Dans les années 70, ils créent le magazine « Politis » et sont à l’initiative du mouvement des radios libres.
Ils ont comme idée que, si on maîtrise les outils, on pourra maîtriser le reste de l’information.
Sous forme d’association, l’EMI fonctionne mal, et doit déposer son bilan fin 1993.
Sept salariés (sur 20) décident de la reprendre en SCOP, créée en mars 1995, en mettant leurs indemnités de licenciement au capital.
Sous forme de SCOP, ça marche mieux qu’en association, car les banques acceptent de leur prêter de l’argent à partir du moment où il y a du capital.
Depuis deux ans, les salariés ne sont pas forcément sociétaires, parce que quand c’était automatique, les gens se désintéressaient du projet. Alors que là, c’est une volonté de la part des salariés d’être sociétaires ou non, de s’investir ou non dans la SCOP.
Pour François, la SCOP est une forme transitoire.
Il y a une forte influence sur les conditions de travail : les salariés associés ont la préoccupation du bien-être de la boîte, quel que soit leur niveau dans l’entreprise.
Les salaires ne sont pas égaux, mais l’échelle des salaires est limitée : de 1 à 2.
Un problème est soulevé : le coût des formations, chères et donc pas accessibles à tout le monde. Mais pour sauver la boîte, il faut entrer dans les lois du marché. Donc on est coincé.
 
Questions posées
– Sur Marinaleda, village espagnol en autogestion. Débat sur la question par rapport au marché ? Est-ce qu’on ne va pas vers des formes d’auto-exploitation ? Comment rendre collective la démarche au quotidien ?

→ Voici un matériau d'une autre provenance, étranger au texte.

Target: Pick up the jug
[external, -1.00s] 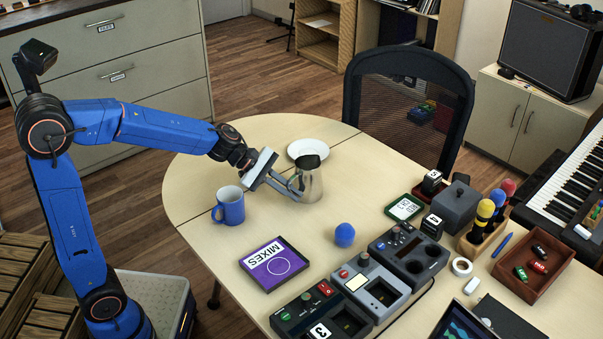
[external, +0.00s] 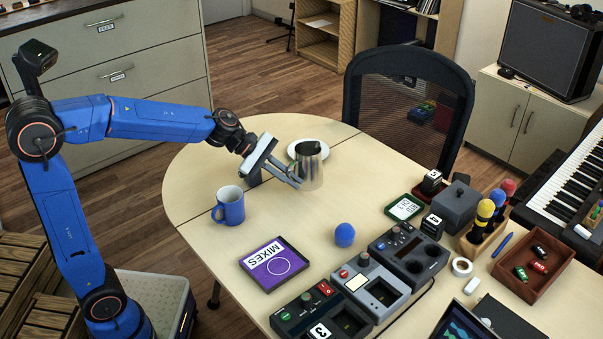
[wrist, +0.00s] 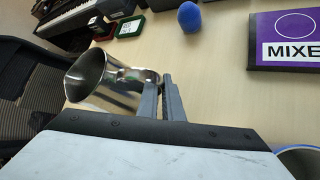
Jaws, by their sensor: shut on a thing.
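The jug (external: 311,172) is shiny metal, with a dark open mouth. In the external view it is in front of the white plate and looks slightly raised from the table. My gripper (external: 298,184) reaches it from the left and is shut on its handle side. In the wrist view the jug (wrist: 92,78) lies to the left of my gripper fingers (wrist: 164,80). The fingers close at the jug's right side, where its handle is. The handle itself is mostly hidden by the fingers.
A white plate (external: 296,148) lies behind the jug. A blue mug (external: 230,207) stands to the left front. Control boxes (external: 408,255) fill the right front. Bare table surrounds the jug.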

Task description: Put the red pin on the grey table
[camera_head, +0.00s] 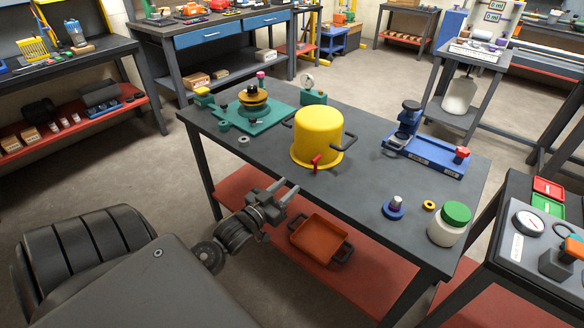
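The grey table (365,195) stands in the middle of the head view. A yellow pot-shaped housing (318,132) with dark side handles stands on it. A small red pin (316,163) shows upright at the front of the housing's lower rim. I cannot tell whether it sits in the rim or only stands against it. My left gripper (286,190) is at the table's front edge, to the lower left of the pin and apart from it. Its two fingers are spread with nothing between them. My right gripper is not in view.
A green fixture (250,118) stands at the table's left, a blue clamp device (425,150) at its right. A blue knob (394,209), a yellow ring (429,205) and a green-lidded jar (449,225) are near the right front. An orange tray (319,242) lies on the lower shelf.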

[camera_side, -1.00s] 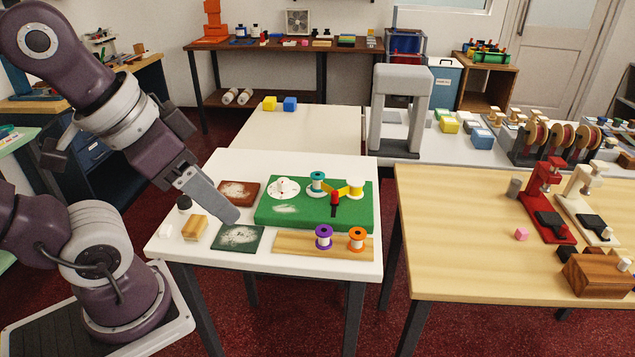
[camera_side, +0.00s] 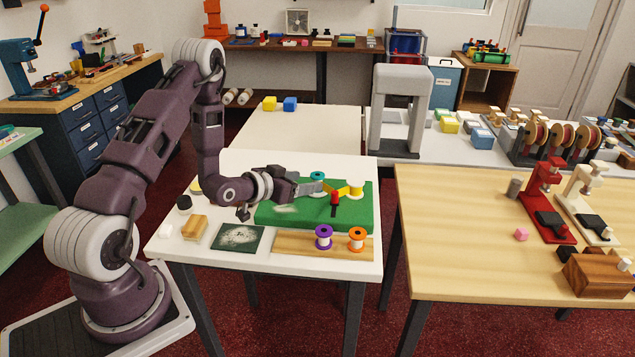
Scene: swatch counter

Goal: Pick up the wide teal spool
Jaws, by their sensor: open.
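The teal spool (camera_side: 318,176) stands on the green mat (camera_side: 285,222) on the white table. Its teal top shows; its lower part is hidden by my gripper. My gripper (camera_side: 319,187) is open, low over the mat, its grey fingers level and pointing right. The fingers are right in front of the spool; whether they straddle it or touch it I cannot tell. A yellow spool (camera_side: 355,191) stands just to the right on the mat.
A yellow piece (camera_side: 341,190) and an upright red piece (camera_side: 334,198) sit close to the fingertips. Purple (camera_side: 323,232) and orange (camera_side: 357,234) spools stand on a wooden board (camera_side: 291,243) in front. A dark green swatch (camera_side: 238,238) lies left of it.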

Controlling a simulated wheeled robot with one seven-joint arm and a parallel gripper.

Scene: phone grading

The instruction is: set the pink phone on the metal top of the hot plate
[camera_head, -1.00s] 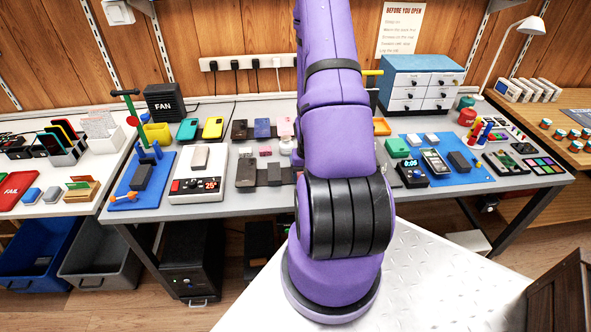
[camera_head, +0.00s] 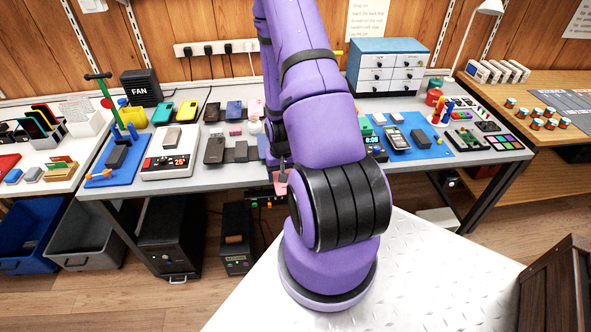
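The hot plate (camera_head: 157,163) is a white box with a red 25° display, at the left of the grey bench. A small grey-beige slab (camera_head: 172,137) shows on its upper face; I cannot tell whether this is the metal top or a thing lying on it. My gripper (camera_head: 282,172) is low at the bench's front edge, right of the hot plate, partly hidden by my purple arm. A pink piece, seemingly the pink phone (camera_head: 280,184), hangs at its fingertips, which look closed on it. Another pinkish phone (camera_head: 257,106) shows in the back row.
Brown and dark phones (camera_head: 214,150) lie between hot plate and gripper. A blue mat (camera_head: 122,176) with a green-handled stand is left of the hot plate. Green and yellow phones (camera_head: 188,110) lie behind it. A drawer cabinet (camera_head: 388,66) stands at the back right.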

– La question de l’autarcie. L’autarcie ne prend pas en compte l’épuisement des ressources, ni l’inégalité des territoires. Il faut multiplier les logiques d’autogestion territoriale.
 
Pour conclure
L’essentiel, c’est de socialiser les moyens de production et les services.
Choisir une logique de coopération active contre la logique de compétition.